--- START ---

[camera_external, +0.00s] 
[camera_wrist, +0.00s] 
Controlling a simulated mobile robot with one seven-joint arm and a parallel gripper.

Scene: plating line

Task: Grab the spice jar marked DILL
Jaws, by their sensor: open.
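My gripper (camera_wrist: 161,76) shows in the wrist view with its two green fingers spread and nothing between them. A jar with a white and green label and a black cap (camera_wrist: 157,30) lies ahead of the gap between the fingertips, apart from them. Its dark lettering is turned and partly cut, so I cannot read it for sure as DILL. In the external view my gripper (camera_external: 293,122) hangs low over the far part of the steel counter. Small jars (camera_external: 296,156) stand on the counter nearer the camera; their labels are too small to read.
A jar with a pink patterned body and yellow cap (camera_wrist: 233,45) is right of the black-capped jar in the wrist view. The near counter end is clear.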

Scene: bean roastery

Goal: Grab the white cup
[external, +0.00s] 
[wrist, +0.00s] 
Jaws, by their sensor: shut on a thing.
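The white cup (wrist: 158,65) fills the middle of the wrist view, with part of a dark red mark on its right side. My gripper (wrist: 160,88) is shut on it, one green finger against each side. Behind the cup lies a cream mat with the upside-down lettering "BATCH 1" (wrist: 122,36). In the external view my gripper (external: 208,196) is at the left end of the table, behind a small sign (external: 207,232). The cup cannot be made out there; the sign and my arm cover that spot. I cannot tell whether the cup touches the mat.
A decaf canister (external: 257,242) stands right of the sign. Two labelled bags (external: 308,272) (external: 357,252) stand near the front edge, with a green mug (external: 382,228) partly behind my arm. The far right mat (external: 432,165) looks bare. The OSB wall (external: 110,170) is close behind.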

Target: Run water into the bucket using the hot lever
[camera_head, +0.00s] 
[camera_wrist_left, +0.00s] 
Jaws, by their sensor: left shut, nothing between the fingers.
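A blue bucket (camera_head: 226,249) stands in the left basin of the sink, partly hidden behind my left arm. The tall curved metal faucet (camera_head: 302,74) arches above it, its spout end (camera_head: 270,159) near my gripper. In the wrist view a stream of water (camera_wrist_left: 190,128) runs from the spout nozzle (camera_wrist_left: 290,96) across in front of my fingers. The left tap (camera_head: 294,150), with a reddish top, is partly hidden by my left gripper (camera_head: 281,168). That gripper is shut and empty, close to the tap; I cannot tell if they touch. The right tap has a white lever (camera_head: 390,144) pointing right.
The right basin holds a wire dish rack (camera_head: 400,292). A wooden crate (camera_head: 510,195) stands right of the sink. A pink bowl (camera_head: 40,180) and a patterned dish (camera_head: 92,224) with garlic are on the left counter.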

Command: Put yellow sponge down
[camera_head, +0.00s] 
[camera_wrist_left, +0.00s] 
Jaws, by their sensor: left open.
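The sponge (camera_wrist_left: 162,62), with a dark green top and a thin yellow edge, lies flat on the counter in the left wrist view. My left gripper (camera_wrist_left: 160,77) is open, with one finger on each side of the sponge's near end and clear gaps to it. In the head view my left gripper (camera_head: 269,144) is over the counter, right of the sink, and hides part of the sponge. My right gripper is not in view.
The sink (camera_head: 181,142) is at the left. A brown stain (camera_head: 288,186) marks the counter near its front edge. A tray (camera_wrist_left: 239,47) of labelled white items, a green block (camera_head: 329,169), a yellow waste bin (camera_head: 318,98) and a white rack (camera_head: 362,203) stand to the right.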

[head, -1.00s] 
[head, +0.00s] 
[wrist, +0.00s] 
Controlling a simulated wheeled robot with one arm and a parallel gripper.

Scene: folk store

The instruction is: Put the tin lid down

--- END ---

STATED EXERCISE - From the line holding "[head, -1.00s]" through the last line above, reproduce each line exactly and add nothing.

ANSWER TO THIS EXERCISE -
[head, -1.00s] 
[head, +0.00s] 
[wrist, +0.00s] 
Controlling a simulated wheeled robot with one arm and a parallel gripper.

Scene: folk store

The instruction is: Put the tin lid down

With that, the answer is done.